====== MATERIAL PROVIDED

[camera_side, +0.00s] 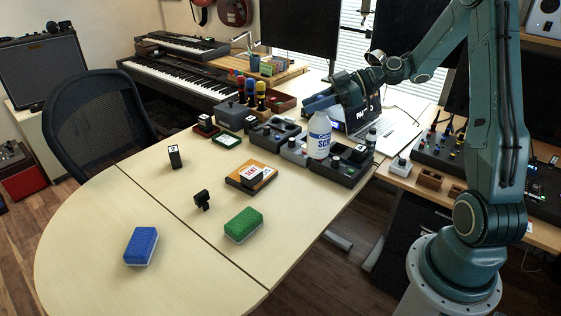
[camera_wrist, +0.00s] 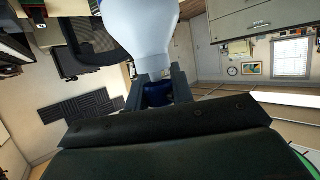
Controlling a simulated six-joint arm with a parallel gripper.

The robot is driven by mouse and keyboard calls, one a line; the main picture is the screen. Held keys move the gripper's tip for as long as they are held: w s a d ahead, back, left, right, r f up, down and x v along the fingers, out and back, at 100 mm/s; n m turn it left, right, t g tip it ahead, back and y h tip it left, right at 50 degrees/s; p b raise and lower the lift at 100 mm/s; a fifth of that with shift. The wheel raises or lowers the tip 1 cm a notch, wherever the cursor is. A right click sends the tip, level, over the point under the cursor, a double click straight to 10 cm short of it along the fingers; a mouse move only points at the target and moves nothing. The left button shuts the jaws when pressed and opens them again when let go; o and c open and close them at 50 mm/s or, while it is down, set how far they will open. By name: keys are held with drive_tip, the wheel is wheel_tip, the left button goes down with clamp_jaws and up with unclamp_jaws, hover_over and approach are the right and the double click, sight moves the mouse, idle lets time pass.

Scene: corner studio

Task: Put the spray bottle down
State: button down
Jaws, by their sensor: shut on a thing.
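The spray bottle (camera_side: 319,137) is white with a blue label and is upright in the side view, among the boxes at the table's back right edge. A blue part shows at its top, beside my gripper (camera_side: 332,100). My gripper is shut on the bottle's upper part. In the wrist view, the pale bottle body (camera_wrist: 142,28) extends beyond my gripper (camera_wrist: 161,88), with a dark blue part between the two fingers. I cannot tell whether the bottle's base touches anything.
Grey control boxes (camera_side: 346,171) stand close around the bottle. A laptop (camera_side: 396,133) is behind it. An orange book (camera_side: 240,180) with a small box, a green sponge (camera_side: 243,224) and a blue sponge (camera_side: 141,246) lie on the pale table (camera_side: 90,262). The front left is mostly clear.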

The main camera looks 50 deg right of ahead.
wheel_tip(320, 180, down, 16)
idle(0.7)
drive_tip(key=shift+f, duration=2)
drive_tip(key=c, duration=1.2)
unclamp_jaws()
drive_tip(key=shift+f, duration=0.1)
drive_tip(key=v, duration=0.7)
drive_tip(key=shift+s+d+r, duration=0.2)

============

• **WHAT TO PRODUCE**:
Each line from the one containing "State: button down" to the end of the listing above should be copied exactly, and nothing else.

• **SOLUTION**:
State: button down
Jaws, by their sensor: shut on a thing.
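The spray bottle (camera_side: 319,137) is white with a blue label and is upright in the side view, among the boxes at the table's back right edge. A blue part shows at its top, beside my gripper (camera_side: 332,100). My gripper is shut on the bottle's upper part. In the wrist view, the pale bottle body (camera_wrist: 142,28) extends beyond my gripper (camera_wrist: 161,88), with a dark blue part between the two fingers. I cannot tell whether the bottle's base touches anything.
Grey control boxes (camera_side: 346,171) stand close around the bottle. A laptop (camera_side: 396,133) is behind it. An orange book (camera_side: 240,180) with a small box, a green sponge (camera_side: 243,224) and a blue sponge (camera_side: 141,246) lie on the pale table (camera_side: 90,262). The front left is mostly clear.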

The main camera looks 50 deg right of ahead.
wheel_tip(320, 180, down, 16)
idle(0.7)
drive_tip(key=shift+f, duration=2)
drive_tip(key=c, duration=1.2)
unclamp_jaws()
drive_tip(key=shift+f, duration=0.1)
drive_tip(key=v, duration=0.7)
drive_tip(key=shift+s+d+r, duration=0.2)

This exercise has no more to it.